Picasso on a platter. I know, far fetched, but food can look like art, right? Just nod and agree and work with me.

Of course Murphy and his friggin law was nipping at my heels.

Our friends called and said they were running late, so I put the medallions in a casserole dish, covered them and put them in the microwave to keep them warm, while I used the oven for a few other dishes.

After 15 minutes in the microwave I took the medallions out of the microwave so I could start coating them with the glaze and then put them back in the oven for the final step.

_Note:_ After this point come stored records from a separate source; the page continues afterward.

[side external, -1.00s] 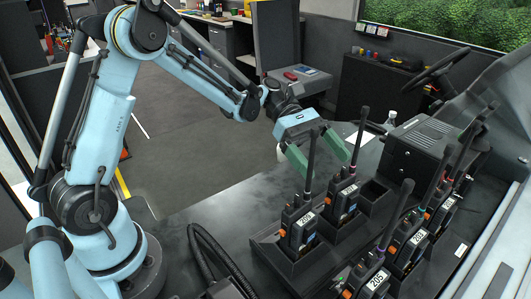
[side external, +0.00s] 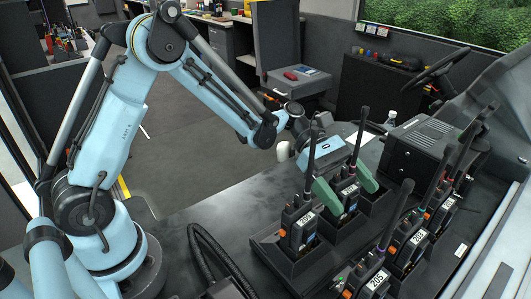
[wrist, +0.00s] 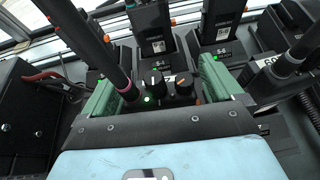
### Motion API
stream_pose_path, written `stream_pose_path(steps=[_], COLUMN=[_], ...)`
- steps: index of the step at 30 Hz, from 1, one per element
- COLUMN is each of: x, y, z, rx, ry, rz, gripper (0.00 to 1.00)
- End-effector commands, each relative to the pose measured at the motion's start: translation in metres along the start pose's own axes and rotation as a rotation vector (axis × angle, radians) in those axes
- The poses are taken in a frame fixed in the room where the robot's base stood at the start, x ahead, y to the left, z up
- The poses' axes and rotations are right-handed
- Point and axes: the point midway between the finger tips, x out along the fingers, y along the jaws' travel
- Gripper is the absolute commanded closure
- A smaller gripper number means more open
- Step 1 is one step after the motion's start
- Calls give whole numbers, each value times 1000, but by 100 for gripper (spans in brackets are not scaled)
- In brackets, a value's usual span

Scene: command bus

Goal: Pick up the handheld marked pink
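The handheld between my fingers is a black radio (side external: 345,193) with a tall antenna and a white label, standing in a dock slot. In the wrist view its top (wrist: 166,88) shows two knobs, a lit green light and an antenna at left with a pinkish band near its foot. My gripper (side external: 346,192) has green fingers, one on each side of this radio's upper part. They stand apart, with a gap showing at the right finger; the gripper (wrist: 160,85) looks open. I cannot tell whether the left finger touches the antenna.
Another radio (side external: 298,228) stands in the same dock (side external: 268,252), close to my near finger. Several more radios stand in a row at right, including one (side external: 409,245) with a white label. A black box (side external: 412,150) sits behind. The desk left of the dock (side external: 215,215) is clear.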

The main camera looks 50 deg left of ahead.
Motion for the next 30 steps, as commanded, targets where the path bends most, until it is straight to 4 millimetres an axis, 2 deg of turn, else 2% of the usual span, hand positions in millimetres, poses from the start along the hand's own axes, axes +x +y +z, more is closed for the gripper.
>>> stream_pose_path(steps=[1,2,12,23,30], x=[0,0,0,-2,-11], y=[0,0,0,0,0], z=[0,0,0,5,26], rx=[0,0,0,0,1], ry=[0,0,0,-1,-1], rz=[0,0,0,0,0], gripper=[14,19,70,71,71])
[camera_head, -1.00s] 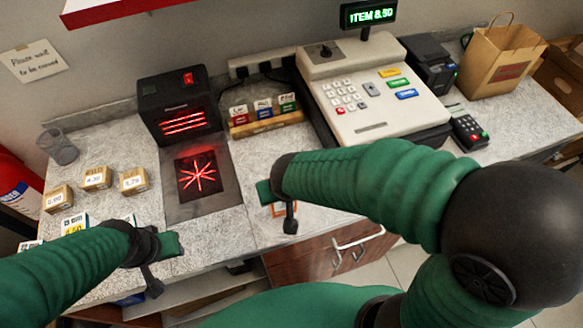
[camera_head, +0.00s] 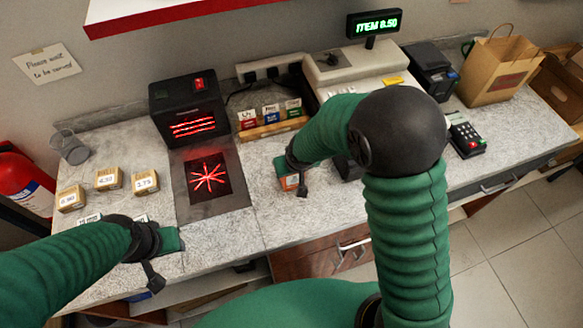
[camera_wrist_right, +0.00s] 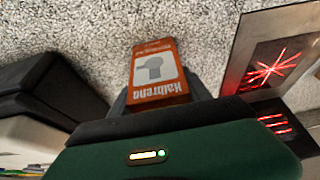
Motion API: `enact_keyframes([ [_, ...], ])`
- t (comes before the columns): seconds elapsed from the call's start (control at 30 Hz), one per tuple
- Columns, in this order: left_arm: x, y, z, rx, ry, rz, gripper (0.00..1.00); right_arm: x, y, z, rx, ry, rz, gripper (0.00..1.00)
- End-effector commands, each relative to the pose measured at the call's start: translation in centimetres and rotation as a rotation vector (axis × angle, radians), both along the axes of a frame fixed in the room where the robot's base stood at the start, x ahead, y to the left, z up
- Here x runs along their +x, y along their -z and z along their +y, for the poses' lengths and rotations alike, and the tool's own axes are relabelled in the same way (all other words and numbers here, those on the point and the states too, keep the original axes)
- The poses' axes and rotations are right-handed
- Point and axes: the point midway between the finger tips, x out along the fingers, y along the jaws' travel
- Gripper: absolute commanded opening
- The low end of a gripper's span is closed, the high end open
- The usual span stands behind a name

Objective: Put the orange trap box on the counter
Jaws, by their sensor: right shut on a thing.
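The orange trap box (camera_head: 288,183), orange with a white label panel, is in my right gripper (camera_head: 294,177) over the counter (camera_head: 275,232), right of the scanner plate. In the right wrist view, the box (camera_wrist_right: 157,75) sits between the fingers, with its printing upside down and speckled counter behind it. I cannot tell whether its underside touches the counter. My right gripper is shut on it, and the hand hides part of the box in the head view. My left gripper (camera_head: 168,258) hangs over the counter's front left; its jaw opening is unclear.
The red-lit scanner (camera_head: 208,180) is left of the box. A rack of small coloured boxes (camera_head: 271,120) stands behind it. The cash register (camera_head: 352,78) is partly hidden by my right arm. Small priced boxes (camera_head: 108,179) stand at left. Counter between scanner and register is mostly clear.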

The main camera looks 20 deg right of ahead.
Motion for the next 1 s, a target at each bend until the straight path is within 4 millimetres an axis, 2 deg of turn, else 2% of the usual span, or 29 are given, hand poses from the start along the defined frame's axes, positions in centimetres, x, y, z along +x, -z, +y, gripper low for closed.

I lifted the lid on the casserole dish and screamed to my husband, “Honey, I shrunk the dinner!”

He looked inside the dish (I swear his lips were twitching, but I was too busy staring at the dime-sized, shriveled up medallions to really be sure). He was smart enough not to say anything, because now was not the time to remind me that I should read the stupid microwave’s hand-book and learn to use the useless thing properly.

He sensed silence was truly golden and safe at the moment.

He took the casserole dish from me, put it on the counter and talked me off the ledge, which took about sixty-point-six seconds—–I get over things quickly.

I rushed downstairs to grab my emergency back-up dish.

If you’ve been following Tasty Tuesday’s you’ll know that I have strongly suggested that you ALWAYS have Sexy-Sassy-Sauce on hand.

As I flew down the stairs, I had already mentally revised the menu for the evening and with my sauce on hand, and the other dishes already made we’d be good to go.

Defrosting sauce enough to get it into a pot to finish warming up on the stove wasn’t going to be hard to do. Can’t shrink sauce, right?

Open freezer door.

No sauce. No. Freakin. Sauce. Not one container to be found.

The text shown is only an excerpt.